Jerry must have known that my love language was Words Of Encouragement. Or maybe that was his primary love language too.

And when his employee left for the big leagues, the love and coaching didn’t stop. 

But it did stop. Way too early and way too young. What a special human our earth lost.

As I leaf through my paycheck envelopes, to this day, my eyes flood with tears… and I smile. These pieces of paper are so special to me. I don’t recall a single negative memory or feeling when I think of Jerry. I feel grateful. I wish I could spend more time with him. I wish we could go on photo adventures together. I wish I could introduce him to my kids and my husband.
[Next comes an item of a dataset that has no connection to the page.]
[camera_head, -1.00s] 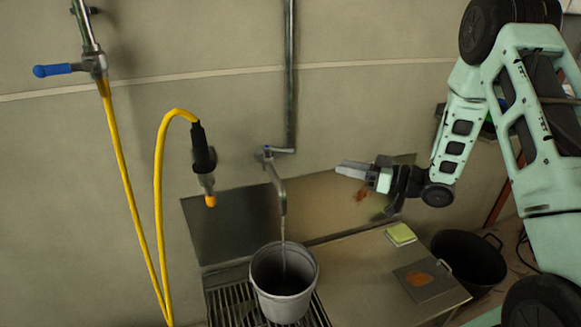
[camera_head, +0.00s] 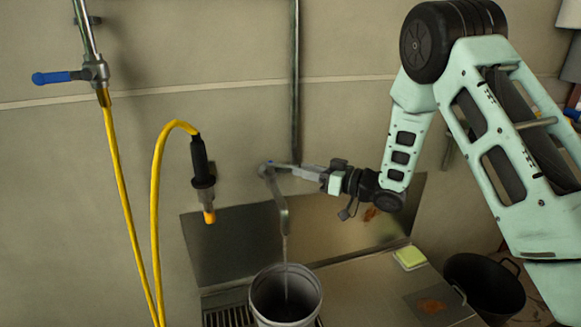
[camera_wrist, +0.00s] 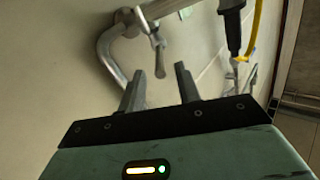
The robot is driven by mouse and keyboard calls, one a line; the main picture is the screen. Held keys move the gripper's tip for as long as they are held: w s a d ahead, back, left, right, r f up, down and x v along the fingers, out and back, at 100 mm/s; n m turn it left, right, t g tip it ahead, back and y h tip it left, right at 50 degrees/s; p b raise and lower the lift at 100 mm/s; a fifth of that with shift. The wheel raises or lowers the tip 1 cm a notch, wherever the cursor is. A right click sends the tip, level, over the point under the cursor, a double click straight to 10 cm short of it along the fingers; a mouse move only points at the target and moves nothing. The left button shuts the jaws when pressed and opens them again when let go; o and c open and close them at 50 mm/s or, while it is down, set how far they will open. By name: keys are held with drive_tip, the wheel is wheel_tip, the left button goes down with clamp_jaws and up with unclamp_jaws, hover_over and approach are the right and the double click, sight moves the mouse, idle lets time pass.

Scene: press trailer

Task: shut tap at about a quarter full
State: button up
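The metal wall tap (camera_head: 281,200) has a curved spout, and a thin stream of water runs from it into the grey bucket (camera_head: 268,305) below. The water level inside the bucket is too dark to tell. My gripper (camera_head: 300,171) is close to the right of the tap's top, beside its handle. In the wrist view, my gripper (camera_wrist: 159,72) has its two fingers apart and nothing between them. The tap's lever (camera_wrist: 154,38) lies just ahead of the gap between the fingertips. The tap's pipe (camera_wrist: 108,50) curves to the left there.
A yellow hose with a black spray nozzle (camera_head: 203,165) hangs left of the tap. A blue-handled valve (camera_head: 52,77) is at upper left. A yellow sponge (camera_head: 410,256) lies on the counter, and a black bucket (camera_head: 484,285) stands at right. The wall is close behind the tap.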

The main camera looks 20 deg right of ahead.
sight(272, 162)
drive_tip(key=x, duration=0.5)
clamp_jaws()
I wish we could have regular dinners together, dishing about cool jobs, good food, stupid people, and joking about things like “the butt-crack of dawn”. We could talk about anything.

Jerry was the perfect boss, mentor, and friend I could have asked for. I wonder where I would be today if that connection had never come to be – would I still be a photographer? Every day I’m grateful I pursued a career in photography. What a lucky kid I was to wiggle my way into Jerry’s life – the world was simply better through his lens. And the value of a mentorship and friend like mine is indescribable.